[CF-Devel] skill musings.

Todd Mitchell temitchell at sympatico.ca
Tue Nov 19 14:50:32 CST 2002


First off I'd like to say I don't think there is anythning fundementally
wrong with the current way skills are acquired.  Skill scroll and a chance
to learn the skill based on a stat is perfectly fine way to deal with this
IMHO.  I do think that these scrolls are too easy to come by however and if
it is a difference between making them easier to get or easier to learn - I
guess I would side with make them easier to learn but harder to find.  Thing
is that if a scroll is rare and wonderful players will use rings and potions
to increase their chances of learning it.  If you already have the skill and
do find one, you now have a valuable item to sell.  BTW I think this same
argument should apply to more spellbooks too.  I don't care really if
someone sells a skill scroll to another player for 50000 pl, or a dragon
horde contains a scroll of sense magic, but I do think they shouldn't be
store items and should be fairly rare (depending on the skill of course -
literacy could be cheaply available at the libraries certainly).  It could
be an idea to make the chance of learning the skill based on different
appropriate stats.

>
     
      1) Starting skills - still have classes that determine skills, or
     
     completely
>
     
      customizable
     
     >
     
     
     >
     
      2) Gaining new skills - get one every X levels, quest completion,
     
     completely
>
     
      fixed based on what you start with
     
     
I have no problem with the class system for starting out (except the
faces...) since people like it (remembering back to the PM on this one - he
mentioned that most people choose a class even though the option is there
not to) and it helps speed up character generation.  Also with the classes
you can mixup the good and not so good so that everyone does not just pick
the most useful skills for new players and dump the others when starting
out.
Once that is aside and the character created though, I think that players
should be able to get any skill they want so that they can develop however
they like.  I don't think however that they should be able to get all skills
by level 30 and I don't think that all the skills they get should
necessarily useful for them in particular.  If you pick a class with no
magic and then want to get the 'magic' skill then I have no problem making
it a pretty tough road (or roads) to get that skill (the dread Tower of
Wizardly thought, the secret marsh of the shamen, sometimes dropped by a
Djinn)- there are always amulets and the like as well for the fainter of
heart.
I don't see a need for a complex system for this - just redeployment of some
of the resources (this is more an economy issue that a code issue I guess
I'm trying to say)

now as for skills themselves:
>
     
      3) Skill particulars - max level allowed in some skills?  Different rates
     
     of
>
     
      gaining exp in different skills (attenuation?)  Linked skills (gaining exp
     
     in
>
     
      one skill means you gain some portion in another related skill)
     
     
How about: how are xp gained for different skills?

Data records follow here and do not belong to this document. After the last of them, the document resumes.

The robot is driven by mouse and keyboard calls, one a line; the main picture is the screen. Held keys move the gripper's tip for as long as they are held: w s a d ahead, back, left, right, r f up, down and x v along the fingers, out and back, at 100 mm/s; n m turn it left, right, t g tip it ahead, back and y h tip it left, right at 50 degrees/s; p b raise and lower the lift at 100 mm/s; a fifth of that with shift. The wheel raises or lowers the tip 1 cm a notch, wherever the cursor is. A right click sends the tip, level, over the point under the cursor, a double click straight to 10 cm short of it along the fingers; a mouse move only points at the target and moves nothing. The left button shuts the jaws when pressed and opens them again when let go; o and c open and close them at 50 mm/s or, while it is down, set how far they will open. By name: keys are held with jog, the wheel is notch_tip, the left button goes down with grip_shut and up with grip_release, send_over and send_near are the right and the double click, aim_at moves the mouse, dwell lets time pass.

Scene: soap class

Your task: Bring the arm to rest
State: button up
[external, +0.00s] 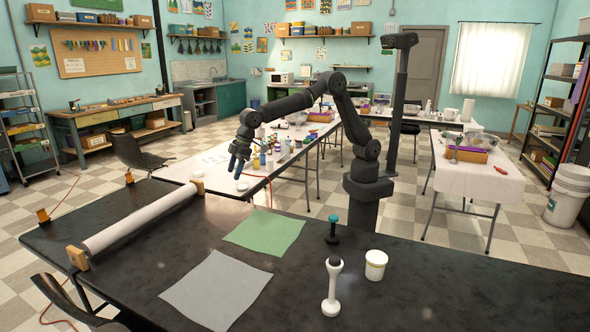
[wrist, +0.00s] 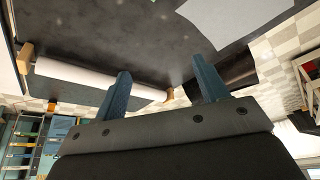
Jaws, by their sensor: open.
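My gripper (external: 238,165) hangs at the end of my bent arm, above the far side of the black table (external: 430,290) in the external view. Its two blue fingers point down and are apart. In the wrist view my gripper (wrist: 165,85) also shows its fingers spread wide with nothing between them. My arm is raised and folded, and its fingertips appear clear of the tabletop.
On the black table lie a paper roll (external: 142,220) on wooden holders, a grey sheet (external: 216,291) and a green sheet (external: 264,231). A pole stands behind my arm.

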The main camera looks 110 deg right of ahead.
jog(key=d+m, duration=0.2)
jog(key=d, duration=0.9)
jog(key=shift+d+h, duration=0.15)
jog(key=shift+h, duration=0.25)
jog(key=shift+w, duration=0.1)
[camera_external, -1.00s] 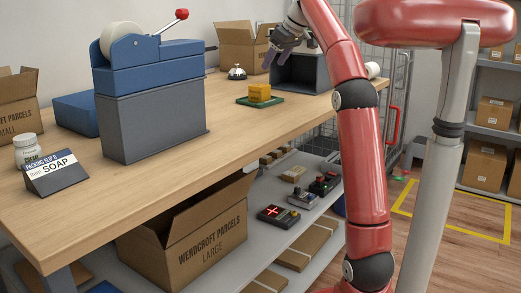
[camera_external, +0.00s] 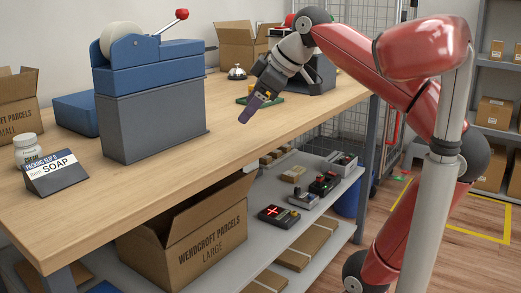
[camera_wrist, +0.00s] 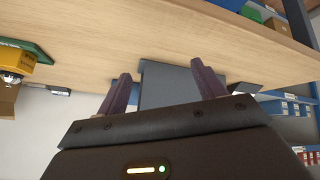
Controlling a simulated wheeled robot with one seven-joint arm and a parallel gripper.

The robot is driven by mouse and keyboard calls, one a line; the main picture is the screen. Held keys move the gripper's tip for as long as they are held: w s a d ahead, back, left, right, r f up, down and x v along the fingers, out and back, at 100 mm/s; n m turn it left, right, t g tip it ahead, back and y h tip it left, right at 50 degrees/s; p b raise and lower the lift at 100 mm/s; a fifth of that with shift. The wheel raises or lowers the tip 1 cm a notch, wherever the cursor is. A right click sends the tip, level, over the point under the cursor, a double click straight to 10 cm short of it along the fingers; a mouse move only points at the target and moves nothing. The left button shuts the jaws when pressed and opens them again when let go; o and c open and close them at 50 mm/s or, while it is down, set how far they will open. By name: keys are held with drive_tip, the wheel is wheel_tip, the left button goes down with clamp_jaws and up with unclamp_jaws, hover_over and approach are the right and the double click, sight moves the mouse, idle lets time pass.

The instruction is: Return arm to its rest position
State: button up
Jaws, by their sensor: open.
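My red arm is folded back, with its elbow raised at the right. My gripper (camera_external: 254,108) hangs over the front part of the counter in the external view, fingers pointing down and left. In the wrist view my gripper (camera_wrist: 165,90) shows two purple fingers apart with nothing between them. The yellow block (camera_wrist: 17,53) sits on the green tray (camera_wrist: 25,45) at the left of the wrist view. In the external view my gripper and wrist mostly hide them; a strip of the green tray (camera_external: 241,101) shows.
A large carton (camera_external: 205,240) and several devices sit on the lower shelf. The counter's middle front is clear.

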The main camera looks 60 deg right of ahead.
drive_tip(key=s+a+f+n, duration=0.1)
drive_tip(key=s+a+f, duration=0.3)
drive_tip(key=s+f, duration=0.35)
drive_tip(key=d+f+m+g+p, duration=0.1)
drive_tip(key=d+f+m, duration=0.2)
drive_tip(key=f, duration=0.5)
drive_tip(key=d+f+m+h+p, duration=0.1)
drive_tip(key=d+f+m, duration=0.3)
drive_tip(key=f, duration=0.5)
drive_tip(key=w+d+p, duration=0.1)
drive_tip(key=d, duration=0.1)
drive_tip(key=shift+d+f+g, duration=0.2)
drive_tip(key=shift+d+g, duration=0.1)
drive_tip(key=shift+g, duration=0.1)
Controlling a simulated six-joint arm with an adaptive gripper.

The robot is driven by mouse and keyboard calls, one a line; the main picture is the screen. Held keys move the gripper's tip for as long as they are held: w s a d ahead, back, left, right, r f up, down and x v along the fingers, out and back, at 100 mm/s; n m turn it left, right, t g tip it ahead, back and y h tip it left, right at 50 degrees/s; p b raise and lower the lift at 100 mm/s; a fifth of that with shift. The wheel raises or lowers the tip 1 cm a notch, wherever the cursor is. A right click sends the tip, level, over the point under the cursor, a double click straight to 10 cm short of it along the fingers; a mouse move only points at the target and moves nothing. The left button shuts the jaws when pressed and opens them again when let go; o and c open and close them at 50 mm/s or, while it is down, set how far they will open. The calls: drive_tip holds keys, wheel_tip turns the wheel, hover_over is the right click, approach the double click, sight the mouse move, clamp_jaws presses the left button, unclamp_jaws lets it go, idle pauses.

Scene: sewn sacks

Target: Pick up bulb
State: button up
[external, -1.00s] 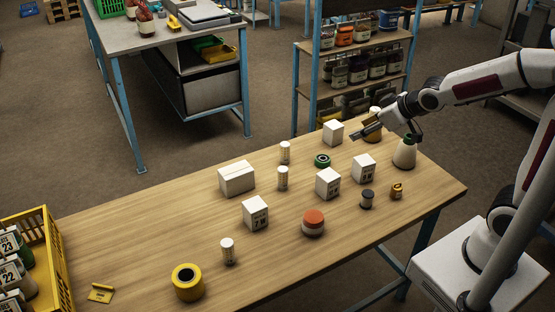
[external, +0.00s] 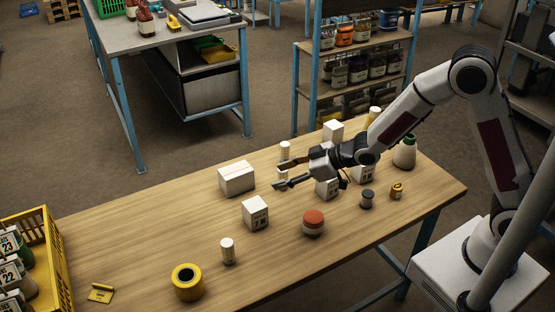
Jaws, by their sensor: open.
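I cannot make out a bare bulb. Several small white boxes stand on the table, and one near the middle (external: 254,214) carries dark print that looks like a wattage mark. Another printed white box (external: 327,190) is partly hidden under my wrist. My gripper (external: 281,174) is open and empty, with its two fingers spread and pointing left above the middle of the table. It appears in front of a small white cylinder, which it mostly covers. Another white cylinder (external: 285,149) stands just behind the fingers.
A plain white box (external: 236,178) stands left of my gripper. An orange-topped jar (external: 313,223), a dark spool (external: 366,199) and a yellow tape roll (external: 187,282) stand nearer the front. A yellow crate (external: 56,255) is at the far left. The table's left middle is clear.

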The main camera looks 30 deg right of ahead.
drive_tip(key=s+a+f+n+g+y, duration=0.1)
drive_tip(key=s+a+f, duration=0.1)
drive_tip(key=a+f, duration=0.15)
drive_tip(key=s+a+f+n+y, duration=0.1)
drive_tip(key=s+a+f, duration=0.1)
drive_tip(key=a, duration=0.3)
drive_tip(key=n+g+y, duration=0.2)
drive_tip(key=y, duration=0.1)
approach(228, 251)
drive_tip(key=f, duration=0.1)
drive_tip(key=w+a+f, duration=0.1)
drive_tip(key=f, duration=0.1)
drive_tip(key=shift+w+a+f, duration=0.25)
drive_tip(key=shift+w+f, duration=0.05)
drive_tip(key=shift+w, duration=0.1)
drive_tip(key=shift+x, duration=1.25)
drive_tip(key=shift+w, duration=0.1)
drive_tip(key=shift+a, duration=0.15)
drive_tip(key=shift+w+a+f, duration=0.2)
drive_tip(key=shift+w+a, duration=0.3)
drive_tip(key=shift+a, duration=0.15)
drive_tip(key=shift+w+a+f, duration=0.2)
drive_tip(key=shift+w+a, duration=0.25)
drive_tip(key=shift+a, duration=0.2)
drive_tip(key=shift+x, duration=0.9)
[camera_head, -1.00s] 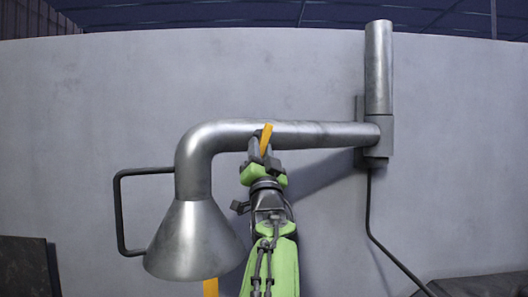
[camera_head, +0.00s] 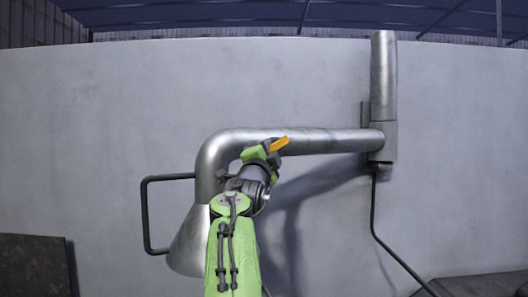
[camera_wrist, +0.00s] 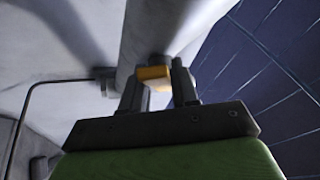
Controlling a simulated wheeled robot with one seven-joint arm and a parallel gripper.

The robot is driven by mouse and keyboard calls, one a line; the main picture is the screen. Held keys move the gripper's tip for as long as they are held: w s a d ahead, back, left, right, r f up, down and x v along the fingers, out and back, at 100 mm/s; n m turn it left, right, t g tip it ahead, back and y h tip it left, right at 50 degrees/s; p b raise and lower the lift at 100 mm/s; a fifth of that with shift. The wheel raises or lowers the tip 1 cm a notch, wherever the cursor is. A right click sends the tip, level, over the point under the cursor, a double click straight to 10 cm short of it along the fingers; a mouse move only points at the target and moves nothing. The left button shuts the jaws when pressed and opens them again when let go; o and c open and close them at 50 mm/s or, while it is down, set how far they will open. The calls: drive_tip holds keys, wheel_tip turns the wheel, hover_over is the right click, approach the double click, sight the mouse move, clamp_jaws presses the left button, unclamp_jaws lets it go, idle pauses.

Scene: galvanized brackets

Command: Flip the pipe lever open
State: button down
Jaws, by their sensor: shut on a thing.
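The orange pipe lever (camera_head: 281,144) is on the grey metal pipe (camera_head: 335,141). It leans over to the right, only slightly raised, and its outer end sticks out past the fingers. My gripper (camera_head: 268,149) is shut on the lever in front of the pipe. In the wrist view the orange lever (camera_wrist: 153,73) sits between the two dark fingers of my gripper (camera_wrist: 158,88), against the pipe (camera_wrist: 160,30). The lever's pivot is hidden behind my gripper.
The pipe bends down at left into a cone (camera_head: 186,245), partly behind my arm. A dark handle-shaped bar (camera_head: 147,215) stands out left of it. At right is an upright pipe (camera_head: 384,75) with a thin bent rod (camera_head: 374,215) below. A dark panel (camera_head: 35,265) is at lower left.

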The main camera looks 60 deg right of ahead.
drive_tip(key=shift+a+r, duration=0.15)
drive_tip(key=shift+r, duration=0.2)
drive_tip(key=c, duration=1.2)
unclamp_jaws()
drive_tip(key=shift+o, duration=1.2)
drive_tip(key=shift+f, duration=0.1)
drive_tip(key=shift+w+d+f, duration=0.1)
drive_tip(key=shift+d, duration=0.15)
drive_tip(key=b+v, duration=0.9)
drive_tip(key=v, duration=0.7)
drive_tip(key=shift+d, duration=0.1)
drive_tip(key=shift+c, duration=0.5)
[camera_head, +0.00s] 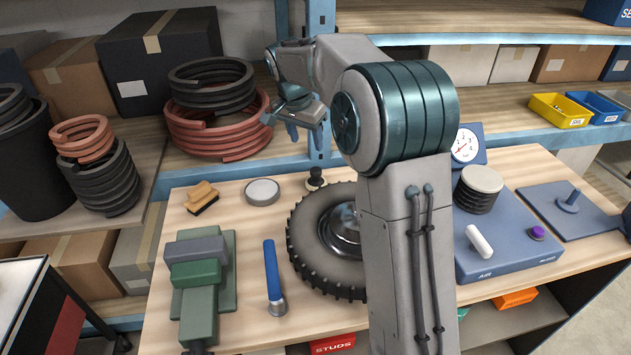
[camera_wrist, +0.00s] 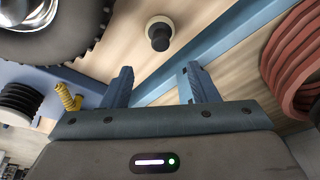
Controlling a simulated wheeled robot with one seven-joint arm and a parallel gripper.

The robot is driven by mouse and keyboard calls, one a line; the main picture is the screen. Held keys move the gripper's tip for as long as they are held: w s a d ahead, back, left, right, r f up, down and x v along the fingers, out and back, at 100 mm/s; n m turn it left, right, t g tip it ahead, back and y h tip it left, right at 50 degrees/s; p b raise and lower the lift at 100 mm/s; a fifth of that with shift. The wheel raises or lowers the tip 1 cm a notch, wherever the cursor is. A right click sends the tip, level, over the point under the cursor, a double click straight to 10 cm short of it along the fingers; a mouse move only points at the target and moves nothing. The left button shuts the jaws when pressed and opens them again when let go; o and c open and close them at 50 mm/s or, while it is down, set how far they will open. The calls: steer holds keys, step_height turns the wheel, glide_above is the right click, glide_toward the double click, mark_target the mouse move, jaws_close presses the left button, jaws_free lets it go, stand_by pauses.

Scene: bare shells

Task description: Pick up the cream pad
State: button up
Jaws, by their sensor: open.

Having the skills share xp however is something that would be good to do
away with as it:
a: makes it too easy to get good skills (since they automatically are the
level of the other similar skills)
b: keeps many skills pretty wimpy for reason a:
I do think that it would be a good idea to break out the skills so they do
not share xp as this would make them and players more interesting and allow
increasing powers in skills without so much game balance upset.  This would
only work if there were reasonable ways to gain xp in these skills (training
allows you to dump some xp into the skill from your total, or getting skill
xp for specific actions (quest rewards), and there were clear and useful
skills with increasing benefit (not 100 small one off kind of skills).

>
     
      4) Number of skills - how finely divided should the skills be.
     
     I guess this would depend on what a skill gives you.  There should be a
difference between skills that grow with xp and skills that give you a
specific ability.   How much use is having 60 levels of literacy anyway?
Even if it was really cheap skill it would be a pain for mapmakers to mixup
that many books.

It would be nice if at certain levels of a skill you would get some
additional abilities, like for example - magic lore as a skill would give
you sense magic, then the ability to identify some items, then the ability
to make some items all based on the level you have in that skill.  This
would be one way to handle different 'one-off ' skills by incorporating them
into an actual Skill.  Missile weapons skill could give you bowyer skill at
a certain level.  Unarmaed combat could contain both jumping and karate.
Making a distinction between a capital S 'Skill' with 'minor skills' would
allow for some measure of Skill development while still not screwing too
much with lots of racial and specality skills.
That being said, the skills would have to be modular enough to support the
race/class type distinctions (or some of them anyway) without overlap (or
maybe some little overlap).

Also I add - no rush, lets talk and figure out the best soluton.